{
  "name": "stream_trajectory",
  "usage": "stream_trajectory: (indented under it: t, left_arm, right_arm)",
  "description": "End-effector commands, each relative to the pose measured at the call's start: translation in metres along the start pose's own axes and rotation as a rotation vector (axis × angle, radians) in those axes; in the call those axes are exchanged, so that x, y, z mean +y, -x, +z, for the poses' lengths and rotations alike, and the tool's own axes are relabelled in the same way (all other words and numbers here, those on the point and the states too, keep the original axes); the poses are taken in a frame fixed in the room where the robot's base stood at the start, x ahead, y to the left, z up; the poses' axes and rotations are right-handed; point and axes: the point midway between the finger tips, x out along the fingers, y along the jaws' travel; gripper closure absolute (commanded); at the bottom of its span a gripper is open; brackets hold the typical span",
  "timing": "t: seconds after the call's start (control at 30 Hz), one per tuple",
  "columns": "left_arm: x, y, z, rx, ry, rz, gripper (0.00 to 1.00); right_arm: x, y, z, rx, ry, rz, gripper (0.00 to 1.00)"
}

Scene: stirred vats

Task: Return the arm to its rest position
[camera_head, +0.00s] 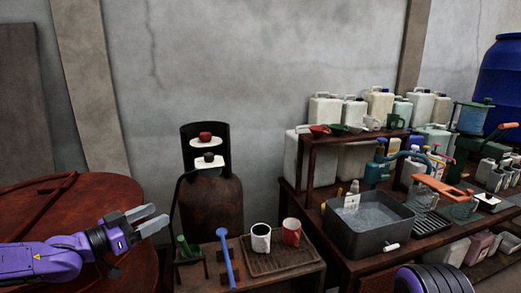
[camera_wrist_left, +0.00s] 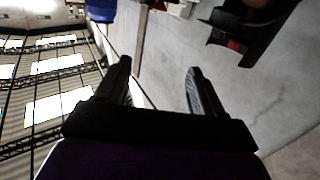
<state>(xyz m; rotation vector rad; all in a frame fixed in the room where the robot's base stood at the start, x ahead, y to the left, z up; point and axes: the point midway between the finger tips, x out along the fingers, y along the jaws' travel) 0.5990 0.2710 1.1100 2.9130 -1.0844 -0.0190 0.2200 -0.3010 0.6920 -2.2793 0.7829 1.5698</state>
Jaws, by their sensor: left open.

════════

PROBLEM DETAILS: Copy out, exactly, every line from the one that contains "(0.00 to 1.00);" through the one that contains "[camera_wrist_left, +0.00s]". Pictures stay out of the copy.

THE COMPLETED TASK:
  "columns": "left_arm: x, y, z, rx, ry, rz, gripper (0.00 to 1.00); right_arm: x, y, z, rx, ry, rz, gripper (0.00 to 1.00)"
}

Scene: stirred vats

Task: Return the arm to its rest position
[camera_head, +0.00s] 
[camera_wrist_left, +0.00s] 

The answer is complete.